The NFL would work with the City, he said, but the Council had approved the contract. “We may have limited discretion on those contracts,” added City Attorney Ren Nosky.

“I was there in 2013 [on the Council],” said Gillmor. “With the soccer park the intention was for staging. From what I hear they’re talking about structures. We agreed to let them use it but we didn’t agree to let them take the field and destroy it.” The NFL should be willing to share its plans, she said, because, “Part of it [having the Super Bowl] is getting people excited about it. If they’re going to build a village, that’s exciting.”
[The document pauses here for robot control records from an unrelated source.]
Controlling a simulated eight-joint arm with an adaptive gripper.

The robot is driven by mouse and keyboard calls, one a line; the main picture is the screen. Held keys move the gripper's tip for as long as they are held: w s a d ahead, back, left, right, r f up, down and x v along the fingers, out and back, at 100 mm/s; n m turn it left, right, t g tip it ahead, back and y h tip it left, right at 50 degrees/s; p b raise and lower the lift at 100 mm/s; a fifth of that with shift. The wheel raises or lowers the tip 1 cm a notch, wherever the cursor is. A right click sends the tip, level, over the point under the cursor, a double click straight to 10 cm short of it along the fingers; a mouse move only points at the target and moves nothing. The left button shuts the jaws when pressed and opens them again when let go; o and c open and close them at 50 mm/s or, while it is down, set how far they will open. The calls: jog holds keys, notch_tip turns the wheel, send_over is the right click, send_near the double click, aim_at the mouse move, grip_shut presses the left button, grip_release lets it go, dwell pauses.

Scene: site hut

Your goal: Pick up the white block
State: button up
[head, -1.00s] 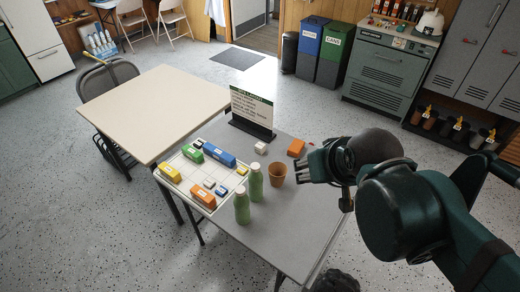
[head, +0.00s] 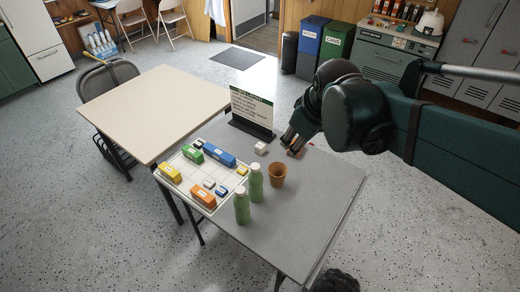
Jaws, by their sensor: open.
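A small white block (head: 260,148) sits on the grey table (head: 320,190), in front of the black-based sign. My gripper (head: 289,143) is open and empty, to the right of the white block and apart from it. Its fingers point down and left, over an orange block (head: 296,153) that they partly hide. I cannot tell the exact height of the fingertips above the table.
A sign (head: 251,108) stands behind the white block. A brown cup (head: 277,175) and two green bottles (head: 242,207) (head: 256,183) stand nearer the front. A white gridded board (head: 178,161) with several coloured blocks lies at left. The table's right front is clear.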

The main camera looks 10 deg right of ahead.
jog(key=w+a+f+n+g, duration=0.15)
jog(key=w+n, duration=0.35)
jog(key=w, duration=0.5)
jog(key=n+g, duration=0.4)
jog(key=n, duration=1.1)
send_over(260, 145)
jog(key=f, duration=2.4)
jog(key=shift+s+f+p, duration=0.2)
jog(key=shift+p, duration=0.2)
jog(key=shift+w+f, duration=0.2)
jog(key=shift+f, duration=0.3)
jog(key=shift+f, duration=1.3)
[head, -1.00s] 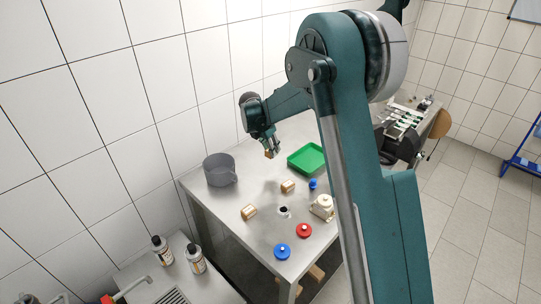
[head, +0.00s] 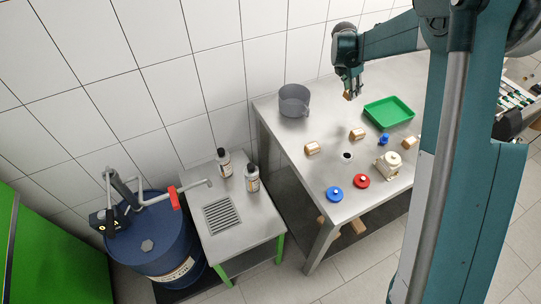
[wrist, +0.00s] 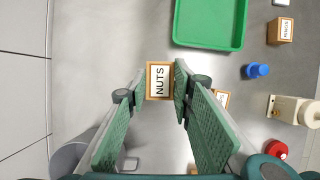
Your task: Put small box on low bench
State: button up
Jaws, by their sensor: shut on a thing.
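My gripper (wrist: 158,88) is shut on a small wooden-coloured box labelled NUTS (wrist: 159,81), held between its fingertips. In the head view the held box (head: 347,96) hangs above the metal table, between the grey pot and the green tray. The low bench (head: 237,235) is the small steel-topped bench with green legs, left of and lower than the table. It lies well to the left of my gripper and stands apart from it.
Two bottles (head: 252,179) stand at the low bench's back, beside its drain grille (head: 222,215); its front right top is clear. A blue drum (head: 160,245) with a pump stands left. The table holds a grey pot (head: 294,100), green tray (head: 388,112), other small boxes (head: 312,148) and pump parts.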

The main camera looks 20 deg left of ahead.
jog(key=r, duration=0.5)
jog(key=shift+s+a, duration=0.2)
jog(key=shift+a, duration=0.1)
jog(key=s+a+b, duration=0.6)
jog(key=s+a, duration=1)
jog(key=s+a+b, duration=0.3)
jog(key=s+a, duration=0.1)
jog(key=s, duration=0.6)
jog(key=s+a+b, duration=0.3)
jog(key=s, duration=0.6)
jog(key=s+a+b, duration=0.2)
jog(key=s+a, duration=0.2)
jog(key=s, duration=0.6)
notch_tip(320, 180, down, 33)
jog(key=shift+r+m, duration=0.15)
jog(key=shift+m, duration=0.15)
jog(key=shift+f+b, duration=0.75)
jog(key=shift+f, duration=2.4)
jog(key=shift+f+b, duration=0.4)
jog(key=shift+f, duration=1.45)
Two-time Mayoral candidate and stadium opponent Deborah Bress accused City officials of disingenuousness, saying that the “inmates are running the asylum” and demanding, “Who are you working for?”

“Some of you have lost track of something,” she said. “We the citizens have the right to know what in the hell is happening in our city … Is there no transparency in our government at all? You just signed up to some kind of college football thing. Did anyone see the contract and ask what is the security? This isn’t somebody’s little playground. That we don’t see anything is criminal, at least.”

“The City Manager is in a hard spot,” said Parks and Recreation Commissioner Tino Silva. “It’s not a matter of the City Manager pulling something over on the citizens. I don’t think it’s people purposely trying to lie to us or mislead us. It’s [simply] important for us to know what’s going to be built.”

“On those facilities, it is anticipated we’re going to be negotiating with the NFL,” said the City Attorney, “and we can negotiate all those things Council Member Gillmor mentioned.”

Council Member Caserta said something else was at issue that had nothing to do with the merits of the issue: civility. Calling City officials “criminals,” he said, created a hostile atmosphere and “took away” from open and democratic deliberation.

It was Council Member Kolstad who questioned how timely approvals could be delivered, since there were only three meetings before January. Between the time permit requests came in and when work should start, “Would we even have a Council meeting?”

Requiescat in Pace

The Nov. 10 meeting was adjourned in memory of active Don Callejon volunteer and co-chair of Project Cornerstone, Jennifer Garcia; and former Santa Clara Golf and Tennis Assistant Supervisor Steven Finn.